I would check on the answer for question 3, the second segment is usually the critical segment, and that is gear up....

and I am sure there are many variables, but applying max thrust with engine out on a twin has some yaw issues....

this may be useful : CESSNA CITATION

HazelNuts39

The reference is FAR 25.119. The 'trap' built into this question is that there is also a "Maximum Approach Climb limited Weight" (ref. FAR 25.121(d)), which is one-engine-inoperative. Most AFM's show only a "Maximum Landing Weight limited by Climb Requirements", which is the more limiting of the two.

FlightPathOBN;

I don't agree with this statement in your reference: These performance limitations are part of the "Certificate Limitations". These apply irrespective of the type of operation, on the basis of the Certificate of Airworthiness (ref.
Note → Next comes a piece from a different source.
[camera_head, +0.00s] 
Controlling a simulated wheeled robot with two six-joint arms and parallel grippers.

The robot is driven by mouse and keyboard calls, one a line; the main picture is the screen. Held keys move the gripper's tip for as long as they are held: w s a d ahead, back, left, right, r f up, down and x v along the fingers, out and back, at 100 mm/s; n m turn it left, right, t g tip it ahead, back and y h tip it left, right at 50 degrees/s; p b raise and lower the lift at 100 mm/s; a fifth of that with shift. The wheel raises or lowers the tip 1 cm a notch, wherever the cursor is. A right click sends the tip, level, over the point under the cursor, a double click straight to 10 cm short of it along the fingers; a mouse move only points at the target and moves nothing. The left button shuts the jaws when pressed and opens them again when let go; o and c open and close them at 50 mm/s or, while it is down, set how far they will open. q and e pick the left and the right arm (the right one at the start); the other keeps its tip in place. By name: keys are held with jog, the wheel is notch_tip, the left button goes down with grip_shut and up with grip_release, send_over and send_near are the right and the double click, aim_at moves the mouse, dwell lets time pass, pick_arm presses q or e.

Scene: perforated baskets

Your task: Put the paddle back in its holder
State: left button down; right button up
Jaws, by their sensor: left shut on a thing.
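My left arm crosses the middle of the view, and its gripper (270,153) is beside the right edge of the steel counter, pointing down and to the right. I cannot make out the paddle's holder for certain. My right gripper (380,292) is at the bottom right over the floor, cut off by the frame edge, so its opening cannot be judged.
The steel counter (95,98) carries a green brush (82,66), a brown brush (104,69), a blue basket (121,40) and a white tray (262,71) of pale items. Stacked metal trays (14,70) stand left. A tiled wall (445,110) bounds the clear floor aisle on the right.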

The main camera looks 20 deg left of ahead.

FAR 25.1501 and 25.1533). There are additional performance limitations due to Operating Regulations such as FAR Part 121.

Regards,
HN39

FlightPathOBN

HN39,

I agree there are many, very similar, terminology references...the questions are poorly worded, and I feel for the student.

I am not confirming the 'source' I provided...it appeared to be an applicable training aide.

As we know, there is a significant difference between "Certification" and "Operations"

Sciolistes

Q1. I know with PMC OFF in the 737, increasing speed means increasing N1. It was the same for EPR on the 737-200 simulator that I did my MCC in too. I believe the question is type independant and is asking about the fundemental characteristics of a turbo fan and not specific implementations. Therefore, the answer to Q1 is B.

Q2. There is no specific limitation in the 737 AFM (for example), but the MEL does prohibit assumed temp T/O in such cases. I am inclined to assume this is a convention and not operator specific and therefore I would answer NO, ans B.

Q3. Tricky one as it doesn't specify the performance class. But inferring from the provided options it does not seem to relate to performance class A and so I would say Ans is B. Have a look at EU OPS.

Q4. Although I disagree from an airmanship and practical standpoint, within the context of the question MCT would be the correct answer. Ans B again!